В это время гостили во Владимире мой брат и К<етчер>. Мы с К<етчером> проводили целые ночи напролет, говоря, вспоминая, смеясь сквозь слез и до слез. Он был первый из наших, которого я увидел после отъезда из Москвы. От него я узнал хронику нашего круга, в чем перемены и какие вопросы занимают, какие лица прибыли, где те, которые оставили Москву, и проч. Переговоривши все, я рассказал о моих намерениях. Рассуждая, что и как следует сделать, К<етчер> заключил предложением, нелепость которого я оценил потом. Желая исчерпать все мирные пути, он хотел съездить к моему отцу, которого едва знал, и серьезно с ним поговорить. Я согласился.

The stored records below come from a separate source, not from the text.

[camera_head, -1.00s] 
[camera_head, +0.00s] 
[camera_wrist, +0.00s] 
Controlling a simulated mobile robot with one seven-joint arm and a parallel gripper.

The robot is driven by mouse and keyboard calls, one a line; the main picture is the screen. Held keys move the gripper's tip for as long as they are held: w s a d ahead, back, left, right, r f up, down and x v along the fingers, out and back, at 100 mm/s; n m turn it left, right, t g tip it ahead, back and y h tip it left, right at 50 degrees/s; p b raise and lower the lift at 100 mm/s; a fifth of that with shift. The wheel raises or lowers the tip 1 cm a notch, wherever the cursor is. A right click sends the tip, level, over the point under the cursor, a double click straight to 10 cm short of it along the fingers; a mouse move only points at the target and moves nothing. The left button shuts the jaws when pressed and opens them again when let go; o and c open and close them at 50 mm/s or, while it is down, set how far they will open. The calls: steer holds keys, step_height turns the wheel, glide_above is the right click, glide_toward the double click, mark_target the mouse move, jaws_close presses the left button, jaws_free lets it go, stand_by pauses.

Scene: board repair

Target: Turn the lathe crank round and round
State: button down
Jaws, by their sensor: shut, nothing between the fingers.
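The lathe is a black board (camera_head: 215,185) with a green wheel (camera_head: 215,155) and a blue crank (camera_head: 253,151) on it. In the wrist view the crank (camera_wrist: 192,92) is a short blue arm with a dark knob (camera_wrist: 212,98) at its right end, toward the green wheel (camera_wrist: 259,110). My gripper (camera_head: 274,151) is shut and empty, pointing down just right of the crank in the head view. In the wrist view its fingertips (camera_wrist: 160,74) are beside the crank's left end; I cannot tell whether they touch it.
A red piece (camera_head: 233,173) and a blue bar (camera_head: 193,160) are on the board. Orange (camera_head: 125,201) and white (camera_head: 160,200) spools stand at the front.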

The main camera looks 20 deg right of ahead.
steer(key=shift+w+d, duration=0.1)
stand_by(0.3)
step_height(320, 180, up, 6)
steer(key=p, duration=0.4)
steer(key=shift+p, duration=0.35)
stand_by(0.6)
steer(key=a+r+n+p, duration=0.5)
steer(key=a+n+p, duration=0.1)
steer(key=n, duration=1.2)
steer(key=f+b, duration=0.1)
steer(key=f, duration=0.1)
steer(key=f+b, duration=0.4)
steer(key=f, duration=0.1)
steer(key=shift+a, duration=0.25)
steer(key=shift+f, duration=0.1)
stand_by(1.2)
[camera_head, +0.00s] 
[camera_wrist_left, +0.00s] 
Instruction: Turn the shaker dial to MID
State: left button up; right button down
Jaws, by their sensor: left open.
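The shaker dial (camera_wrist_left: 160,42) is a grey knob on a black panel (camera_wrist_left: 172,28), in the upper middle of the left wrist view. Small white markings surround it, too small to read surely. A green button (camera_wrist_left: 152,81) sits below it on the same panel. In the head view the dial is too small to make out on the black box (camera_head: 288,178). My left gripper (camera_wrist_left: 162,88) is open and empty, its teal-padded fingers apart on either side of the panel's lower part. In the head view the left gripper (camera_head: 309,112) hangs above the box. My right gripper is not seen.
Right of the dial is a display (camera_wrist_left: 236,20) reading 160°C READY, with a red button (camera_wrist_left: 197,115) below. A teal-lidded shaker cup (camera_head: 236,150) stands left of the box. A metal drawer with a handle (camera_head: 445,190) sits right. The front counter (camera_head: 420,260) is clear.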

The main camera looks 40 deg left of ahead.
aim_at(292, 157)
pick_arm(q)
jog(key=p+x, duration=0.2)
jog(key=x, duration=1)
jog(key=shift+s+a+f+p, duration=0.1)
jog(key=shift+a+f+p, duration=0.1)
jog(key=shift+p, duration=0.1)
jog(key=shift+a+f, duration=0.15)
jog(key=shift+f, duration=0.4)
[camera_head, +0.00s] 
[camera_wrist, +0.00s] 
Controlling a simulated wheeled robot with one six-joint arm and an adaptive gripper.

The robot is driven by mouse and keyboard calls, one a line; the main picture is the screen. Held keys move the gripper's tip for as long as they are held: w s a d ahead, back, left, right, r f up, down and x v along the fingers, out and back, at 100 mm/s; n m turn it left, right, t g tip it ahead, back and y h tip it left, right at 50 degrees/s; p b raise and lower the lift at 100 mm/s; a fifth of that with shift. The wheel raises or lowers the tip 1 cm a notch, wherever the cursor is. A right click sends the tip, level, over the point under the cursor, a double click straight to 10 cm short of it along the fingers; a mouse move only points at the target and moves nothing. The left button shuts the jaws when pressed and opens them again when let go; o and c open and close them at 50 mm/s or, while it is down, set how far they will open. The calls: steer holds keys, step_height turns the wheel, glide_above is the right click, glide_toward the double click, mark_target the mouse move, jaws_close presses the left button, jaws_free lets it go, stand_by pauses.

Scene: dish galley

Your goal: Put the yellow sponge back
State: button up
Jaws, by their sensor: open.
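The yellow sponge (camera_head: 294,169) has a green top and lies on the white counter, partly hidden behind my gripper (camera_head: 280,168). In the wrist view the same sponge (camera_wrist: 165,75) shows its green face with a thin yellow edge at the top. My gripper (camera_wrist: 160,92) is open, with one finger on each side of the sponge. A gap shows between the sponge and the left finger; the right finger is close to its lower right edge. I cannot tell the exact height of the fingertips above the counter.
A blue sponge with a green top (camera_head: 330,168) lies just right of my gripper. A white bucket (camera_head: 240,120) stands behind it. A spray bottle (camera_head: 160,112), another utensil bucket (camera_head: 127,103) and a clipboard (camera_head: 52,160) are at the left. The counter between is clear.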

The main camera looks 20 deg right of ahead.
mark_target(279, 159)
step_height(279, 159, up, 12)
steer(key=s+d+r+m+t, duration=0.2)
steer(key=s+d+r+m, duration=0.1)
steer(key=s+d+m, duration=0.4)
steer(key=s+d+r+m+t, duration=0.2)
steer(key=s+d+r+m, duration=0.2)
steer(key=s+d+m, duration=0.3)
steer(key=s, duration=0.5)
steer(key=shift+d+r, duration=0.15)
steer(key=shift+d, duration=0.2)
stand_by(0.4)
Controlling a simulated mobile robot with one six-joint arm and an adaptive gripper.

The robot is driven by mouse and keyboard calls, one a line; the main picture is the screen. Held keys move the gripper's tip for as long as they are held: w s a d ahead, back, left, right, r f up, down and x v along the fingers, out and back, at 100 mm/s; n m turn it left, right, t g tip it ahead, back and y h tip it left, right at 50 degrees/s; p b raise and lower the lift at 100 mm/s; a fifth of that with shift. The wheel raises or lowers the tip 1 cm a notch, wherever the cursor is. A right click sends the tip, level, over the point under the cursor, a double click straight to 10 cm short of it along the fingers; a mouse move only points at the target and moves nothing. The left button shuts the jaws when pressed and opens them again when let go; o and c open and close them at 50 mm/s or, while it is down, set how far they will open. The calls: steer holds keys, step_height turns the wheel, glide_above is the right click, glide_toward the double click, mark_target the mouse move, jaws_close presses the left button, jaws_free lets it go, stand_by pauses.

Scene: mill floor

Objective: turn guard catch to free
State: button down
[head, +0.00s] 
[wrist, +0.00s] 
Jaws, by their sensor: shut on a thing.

К<етчер>, конечно, был способнее на все хорошее и на все худое, чем на дипломатические переговоры, особенно с моим отцом. Он имел в высшей степени все то, что должно было окончательно испортить дело. Он одним появлением своим наводил уныние и тревогу на всякого консерватора. Высокий ростом, с волосами странно разбросанными, без всякого единства прически, с резким лицом, напоминающим ряд членов Конвента 93 года, а всего более Мара, с тем же большим ртом, с тою же резкой чертой пренебрежения на губах и с тем же грустно и озлобленно печальным выражением; к этому следует прибавить очки, шляпу с широкими полями, чрезвычайную раздражительность, громкий голос, непривычку себя сдерживать и способность, по мере негодования, поднимать брови все выше и выше. К<етчер> был похож на Ларавинье в превосходном романе Ж. Санд «Орас», с примесью чего-то патфайндерского, робинзоновского. и еще чего-то чисто московского. Открытая, благородная натура с детства поставила его в прямую ссору с окружающим миром; он не скрывал это враждебное отношение и привык к нему. Несколькими годами старше нас, он беспрерывно бранился с нами и был всем недоволен, делал выговоры, (354) ссорился и покрывал все это добродушием ребенка. Слова его были грубы, но чувства нежны, и мы бездну прощали ему.